Wednesday, July 16, 2008

Kubota Tractor for our Logging Operation

We've been using a neighbor's small bulldozer for building skid roads, and a borrowed Ford 2000 tractor for skidding logs. A 2wd tractor isn't really suitable for our steep terrain, and skidding logs with the dozer disturbs soils much more than we would like.

So we went shopping for used 4wd tractors. The ideal for our budget was a 30-40 HP diesel tractor with a front loader and a 3-point hitch, in good condition with less than 3,000 hours on it. Here in Washington those are rare. Tractors we found were either high priced ($15k+) or high hours (6,500+).

After a few weeks of searching, we checked into new tractors and found that they were not that much more expensive. $15k gets you a nice new tractor with a warranty. $17k gets you a hydrostatic transmission, sun shade, tire upgrade, ballast in the rear tires, and delivery. Kubota was offering $0 down and 0% financing for 42 months. It doesn't get much easier.

PHOTO: We bought a Kubota L3400 (35 HP, 4wd) with a front loader. It's a small farm tractor, very popular with orchardists in this area. My brother makes the tractor look even smaller than it is: He's 6'8" tall without his hardhat.

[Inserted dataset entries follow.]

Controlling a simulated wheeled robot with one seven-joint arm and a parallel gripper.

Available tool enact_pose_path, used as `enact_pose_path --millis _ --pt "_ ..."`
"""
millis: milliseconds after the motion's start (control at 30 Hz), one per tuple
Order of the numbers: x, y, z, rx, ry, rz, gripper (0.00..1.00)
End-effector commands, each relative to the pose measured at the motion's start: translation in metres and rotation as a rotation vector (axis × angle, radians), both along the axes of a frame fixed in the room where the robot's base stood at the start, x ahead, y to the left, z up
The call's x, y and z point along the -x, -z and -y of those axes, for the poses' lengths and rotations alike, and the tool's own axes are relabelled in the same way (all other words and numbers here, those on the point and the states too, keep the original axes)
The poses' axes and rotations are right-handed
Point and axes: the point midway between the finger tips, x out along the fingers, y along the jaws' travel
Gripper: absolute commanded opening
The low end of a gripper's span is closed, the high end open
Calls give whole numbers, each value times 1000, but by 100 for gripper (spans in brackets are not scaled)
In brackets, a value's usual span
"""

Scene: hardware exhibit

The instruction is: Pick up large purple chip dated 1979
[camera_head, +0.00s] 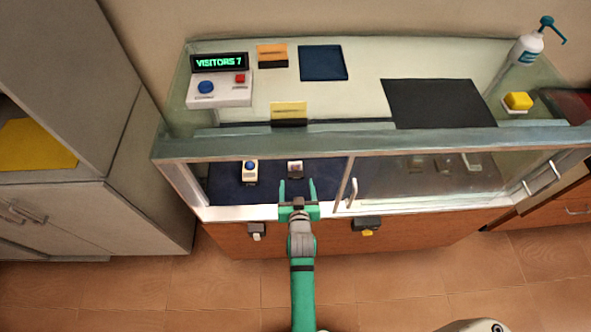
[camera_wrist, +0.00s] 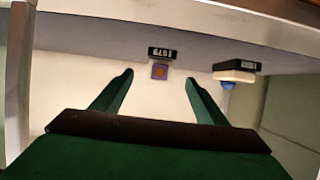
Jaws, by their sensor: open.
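The small purple chip with an orange-brown edge (camera_wrist: 159,71) lies inside the display case, beside a black label reading 1979 (camera_wrist: 175,53). In the head view, the chip and its label are a small pale and dark item (camera_head: 295,169), too small to read. My gripper (camera_head: 297,186) is open and empty at the front opening of the case, just in front of that item. In the wrist view, the chip appears between the two green fingertips of my gripper (camera_wrist: 159,78), beyond them. The fingers do not visibly touch it.
A cream device with a blue button (camera_head: 250,170) stands left of the chip; it also shows in the wrist view (camera_wrist: 234,77). A vertical door handle (camera_head: 352,193) and glass panel (camera_head: 425,178) are at right. A metal frame (camera_wrist: 17,80) borders the wrist view.

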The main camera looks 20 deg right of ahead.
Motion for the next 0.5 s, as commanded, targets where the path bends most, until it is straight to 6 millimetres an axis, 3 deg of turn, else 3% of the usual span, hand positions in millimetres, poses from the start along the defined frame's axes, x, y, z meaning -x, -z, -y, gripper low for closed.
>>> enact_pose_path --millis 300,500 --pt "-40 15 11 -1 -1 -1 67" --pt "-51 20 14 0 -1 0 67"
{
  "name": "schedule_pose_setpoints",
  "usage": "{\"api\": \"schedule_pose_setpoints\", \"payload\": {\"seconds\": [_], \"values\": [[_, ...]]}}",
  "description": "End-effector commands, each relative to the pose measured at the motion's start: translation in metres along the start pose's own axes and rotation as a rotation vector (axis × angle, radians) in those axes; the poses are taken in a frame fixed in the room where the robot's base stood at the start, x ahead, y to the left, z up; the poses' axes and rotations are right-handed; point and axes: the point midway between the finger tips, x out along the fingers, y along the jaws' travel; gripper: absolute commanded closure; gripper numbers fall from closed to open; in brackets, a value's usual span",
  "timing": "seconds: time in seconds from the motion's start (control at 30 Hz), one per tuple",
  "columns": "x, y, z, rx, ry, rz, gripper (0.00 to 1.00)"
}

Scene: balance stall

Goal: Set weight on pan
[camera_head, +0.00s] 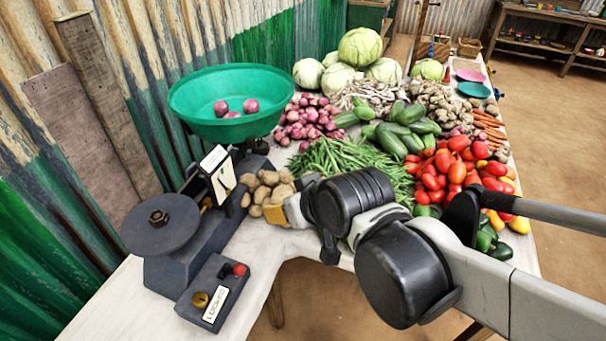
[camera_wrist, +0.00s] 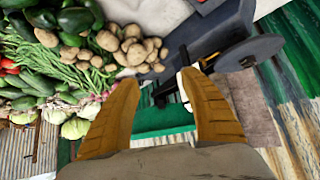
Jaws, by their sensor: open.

The tractor has enough power for about 90% of our logs, and usually we can buck the big logs that make up the other 10%, or use a block and tackle, to make them skiddable. Its light weight is an issue in the soft dry soils where we're working. The machine routinely loses traction, but in 4wd with the differential lock engaged, it's more likely to stall than to spin out all 4 tires.

We attach 1 to 3 logs to the lift bar using short chains and grab hooks, or sometimes a small grapple. Lifting the bar raises the butts of the logs off the ground, so skidding doesn't disturb the forest floor and tear up roads as much as it otherwise would. (There's still a lot of impact.)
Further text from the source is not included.